Plenary members include G-20 nations, Spain and the European Commission – represented by their central bankers, immediate deputies, heads of their main regulatory agency, deputy finance ministers, SSB chairs, central bank committees, and representatives of the IMF, World Bank, BIS and OECD – together the world’s monetary movers and shakers.
The FSB appears to be a step closer toward global monetary control under the direction of the G-7 dominated BIS, IMF and other international lending agencies.

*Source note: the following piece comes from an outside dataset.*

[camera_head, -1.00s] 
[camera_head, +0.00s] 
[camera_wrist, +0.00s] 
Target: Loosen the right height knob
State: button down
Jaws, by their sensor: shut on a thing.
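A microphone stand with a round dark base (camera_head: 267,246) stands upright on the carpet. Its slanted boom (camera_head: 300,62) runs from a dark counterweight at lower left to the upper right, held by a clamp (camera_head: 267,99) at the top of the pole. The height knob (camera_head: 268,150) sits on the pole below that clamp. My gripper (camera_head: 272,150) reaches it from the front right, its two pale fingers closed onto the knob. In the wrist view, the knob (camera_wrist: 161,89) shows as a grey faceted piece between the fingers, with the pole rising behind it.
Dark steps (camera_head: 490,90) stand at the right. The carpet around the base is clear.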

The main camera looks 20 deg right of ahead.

Given its inclusion in Obama’s financial reform proposal makes the entire package suspect and perhaps just cover for the above-outlined sinister scheme – as well as letting Wall Street be self-regulating.
In her June 21 article titled “Big Brother in Basel: Have We Traded Our National Sovereignty for Financial Stability,” Ellen Brown cites Internet rumors “that the new agency benignly called the Financial Stability Board (FSB) is the latest sinister development in the covert consolidation of global financial power in a few private hands,” – namely dominant G-7 central bankers controlling the BIS, IMF, and other international lending agencies.
So far, there’s still time to prevent it provided enough concerned people know the danger, spread the word to others, and urge them to pass it on. Otherwise, holding on to your wallets won’t matter because everything in them will be emptied the result of (banker-controlled) regulatory bodies pulling off the greatest ever financial heist – a global coup d’etat. The time to stop it is now and expose Obama as a frontman for grand theft and power.